Most Hawaiian waterfalls flow year-round due to the tropical climate and penchant for heavy rains throughout the year but it isn’t unusual for them to slow to a steady trickle in fall. The wettest months tend to be from November to March making early spring the best time to view this epic cascade.

Grand Falls, Arizona

Aerial of Grand Falls.
Credit: LaserLens/ iStock

Only a 30-mile drive from Flagstaff, Grand Falls is a breathtaking addition to a desert vacation in spring. Although Willy Wonka might be jealous of Grand Falls' chocolatey appearance, the water's brown tinge is a byproduct of the silt and sediment that the Little Colorado River picks up as it runs downstream through the Navajo Nation’s Painted Desert.

Grand Falls is even taller than Niagara Falls, soaring 185 feet in height, but what really sets this cascade apart are the plumes of water falling from varying heights and the rainbows that dance  in the mist. Snow melt and seasonal rain make spring the perfect time to visit Grand Falls before it all but dries up in the impending summer months.  

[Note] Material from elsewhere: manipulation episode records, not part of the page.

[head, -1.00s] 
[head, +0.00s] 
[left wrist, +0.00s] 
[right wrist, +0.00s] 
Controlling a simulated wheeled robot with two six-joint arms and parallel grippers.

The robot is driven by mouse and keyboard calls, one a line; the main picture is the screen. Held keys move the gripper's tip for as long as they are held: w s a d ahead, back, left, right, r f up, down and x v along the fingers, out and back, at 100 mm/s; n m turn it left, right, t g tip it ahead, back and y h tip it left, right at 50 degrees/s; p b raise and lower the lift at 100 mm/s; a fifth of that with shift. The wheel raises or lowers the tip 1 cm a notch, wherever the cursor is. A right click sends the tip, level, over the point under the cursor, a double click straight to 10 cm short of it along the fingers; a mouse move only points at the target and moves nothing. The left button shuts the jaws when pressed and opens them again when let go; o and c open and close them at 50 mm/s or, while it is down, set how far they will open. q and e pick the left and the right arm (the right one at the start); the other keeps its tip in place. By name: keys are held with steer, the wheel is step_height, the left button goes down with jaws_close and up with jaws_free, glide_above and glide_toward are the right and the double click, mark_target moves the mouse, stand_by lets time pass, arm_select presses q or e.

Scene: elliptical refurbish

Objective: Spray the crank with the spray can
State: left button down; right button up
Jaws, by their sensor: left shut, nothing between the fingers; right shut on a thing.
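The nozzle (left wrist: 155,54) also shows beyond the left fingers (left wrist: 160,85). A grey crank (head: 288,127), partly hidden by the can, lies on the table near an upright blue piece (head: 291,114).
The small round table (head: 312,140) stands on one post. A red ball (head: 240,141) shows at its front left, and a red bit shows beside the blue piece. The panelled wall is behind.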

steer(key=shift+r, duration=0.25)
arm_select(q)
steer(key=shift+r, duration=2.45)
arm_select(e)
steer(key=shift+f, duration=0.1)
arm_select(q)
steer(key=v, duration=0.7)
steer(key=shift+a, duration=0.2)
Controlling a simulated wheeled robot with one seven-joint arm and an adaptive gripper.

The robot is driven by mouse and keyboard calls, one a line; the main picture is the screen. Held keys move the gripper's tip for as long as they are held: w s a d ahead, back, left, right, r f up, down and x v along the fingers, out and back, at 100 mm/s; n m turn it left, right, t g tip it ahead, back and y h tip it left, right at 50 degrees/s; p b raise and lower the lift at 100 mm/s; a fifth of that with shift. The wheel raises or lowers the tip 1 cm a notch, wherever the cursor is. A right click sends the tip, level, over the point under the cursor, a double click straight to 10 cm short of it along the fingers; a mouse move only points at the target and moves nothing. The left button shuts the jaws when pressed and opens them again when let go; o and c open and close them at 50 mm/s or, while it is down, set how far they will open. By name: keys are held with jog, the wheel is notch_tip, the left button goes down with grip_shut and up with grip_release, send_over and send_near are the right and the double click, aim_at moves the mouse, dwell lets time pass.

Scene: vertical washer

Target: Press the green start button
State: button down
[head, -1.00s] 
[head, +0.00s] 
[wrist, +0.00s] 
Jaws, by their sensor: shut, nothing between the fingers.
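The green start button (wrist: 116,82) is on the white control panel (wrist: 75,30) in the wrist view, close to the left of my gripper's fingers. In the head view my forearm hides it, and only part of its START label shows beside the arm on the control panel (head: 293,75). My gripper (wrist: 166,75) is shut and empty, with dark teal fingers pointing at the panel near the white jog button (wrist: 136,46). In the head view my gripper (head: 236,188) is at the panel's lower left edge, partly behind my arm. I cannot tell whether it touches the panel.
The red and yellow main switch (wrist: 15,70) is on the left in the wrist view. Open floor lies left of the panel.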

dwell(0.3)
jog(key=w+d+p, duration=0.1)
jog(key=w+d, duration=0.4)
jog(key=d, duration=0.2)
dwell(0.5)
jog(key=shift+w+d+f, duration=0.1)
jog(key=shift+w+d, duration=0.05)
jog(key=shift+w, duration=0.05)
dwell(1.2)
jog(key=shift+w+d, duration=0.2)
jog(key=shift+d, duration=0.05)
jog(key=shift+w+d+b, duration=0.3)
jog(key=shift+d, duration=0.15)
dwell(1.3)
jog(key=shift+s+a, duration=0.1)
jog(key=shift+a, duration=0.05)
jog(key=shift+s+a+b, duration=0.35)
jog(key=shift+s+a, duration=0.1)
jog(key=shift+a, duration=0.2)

Looking Glass Falls, North Carolina

Looking Glass Falls in Nantahala National Forest.
Credit: Joe Tabb/ Alamy Stock Photo

Just outside the romantic mountain town of Asheville, North Carolina is the enchanting Looking Glass Falls. Located just off the famous Blue Ridge Parkway, Looking Glass Falls is one of the easiest waterfalls to reach on our list in terms of accessibility and proximity to parking.

At just 60 feet tall, Looking Glass Falls might not be the most boisterous of torrents but what it lacks in deluge it makes up for in pristine beauty. The water flow can come down to a trickle in the heat of summer making spring the best time to see the falls in all their glory. If you visit in early March there’s a chance the waterfall will still be encased in ice giving off stunning Narnia vibes.